> **TASK DIRECTIONS**
Repeat only the lines from the one containing "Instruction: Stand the" through the one containing "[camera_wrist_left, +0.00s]", exactly as written, both ends included.

> **EXCERPTED RECORDS**
┌──
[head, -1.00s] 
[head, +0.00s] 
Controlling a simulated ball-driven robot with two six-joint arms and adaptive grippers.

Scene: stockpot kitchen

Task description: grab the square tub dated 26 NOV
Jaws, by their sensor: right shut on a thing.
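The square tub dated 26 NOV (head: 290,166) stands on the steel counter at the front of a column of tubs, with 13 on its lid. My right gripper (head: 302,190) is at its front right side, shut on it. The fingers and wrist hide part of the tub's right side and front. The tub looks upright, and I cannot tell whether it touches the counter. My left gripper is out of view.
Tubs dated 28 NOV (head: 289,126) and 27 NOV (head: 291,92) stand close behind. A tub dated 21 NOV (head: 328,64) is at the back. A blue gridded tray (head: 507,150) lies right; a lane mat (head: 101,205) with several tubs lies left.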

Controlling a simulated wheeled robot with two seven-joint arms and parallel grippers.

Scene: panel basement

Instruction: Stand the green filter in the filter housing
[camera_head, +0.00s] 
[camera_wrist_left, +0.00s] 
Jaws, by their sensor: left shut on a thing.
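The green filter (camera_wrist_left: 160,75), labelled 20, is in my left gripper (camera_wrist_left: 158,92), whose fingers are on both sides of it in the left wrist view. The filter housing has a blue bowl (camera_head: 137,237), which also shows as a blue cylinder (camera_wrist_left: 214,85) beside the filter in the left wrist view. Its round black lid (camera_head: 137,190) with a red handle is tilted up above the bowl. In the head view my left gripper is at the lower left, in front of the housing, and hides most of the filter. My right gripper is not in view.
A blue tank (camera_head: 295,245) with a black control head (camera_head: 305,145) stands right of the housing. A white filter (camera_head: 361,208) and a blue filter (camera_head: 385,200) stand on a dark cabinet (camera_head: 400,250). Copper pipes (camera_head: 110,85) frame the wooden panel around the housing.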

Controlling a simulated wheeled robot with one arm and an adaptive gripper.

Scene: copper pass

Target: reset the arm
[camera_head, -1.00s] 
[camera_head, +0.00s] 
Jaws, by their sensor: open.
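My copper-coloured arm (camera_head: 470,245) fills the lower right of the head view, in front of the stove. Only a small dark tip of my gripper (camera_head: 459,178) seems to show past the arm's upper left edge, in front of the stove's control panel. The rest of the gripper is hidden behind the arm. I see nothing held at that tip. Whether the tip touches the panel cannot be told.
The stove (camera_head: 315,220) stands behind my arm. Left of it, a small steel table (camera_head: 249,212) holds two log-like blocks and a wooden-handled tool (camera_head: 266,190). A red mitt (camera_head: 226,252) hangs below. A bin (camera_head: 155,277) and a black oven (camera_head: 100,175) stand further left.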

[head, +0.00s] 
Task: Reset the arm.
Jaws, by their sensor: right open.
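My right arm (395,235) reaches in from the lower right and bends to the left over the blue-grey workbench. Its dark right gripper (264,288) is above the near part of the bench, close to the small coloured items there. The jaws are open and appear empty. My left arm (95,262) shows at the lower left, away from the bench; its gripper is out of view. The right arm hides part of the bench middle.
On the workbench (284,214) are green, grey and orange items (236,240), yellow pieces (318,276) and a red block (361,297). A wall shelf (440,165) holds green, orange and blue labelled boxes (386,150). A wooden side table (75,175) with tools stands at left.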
└──
> **EXERCISE RESPONSE**
Instruction: Stand the green filter in the filter housing
[camera_head, +0.00s] 
[camera_wrist_left, +0.00s] 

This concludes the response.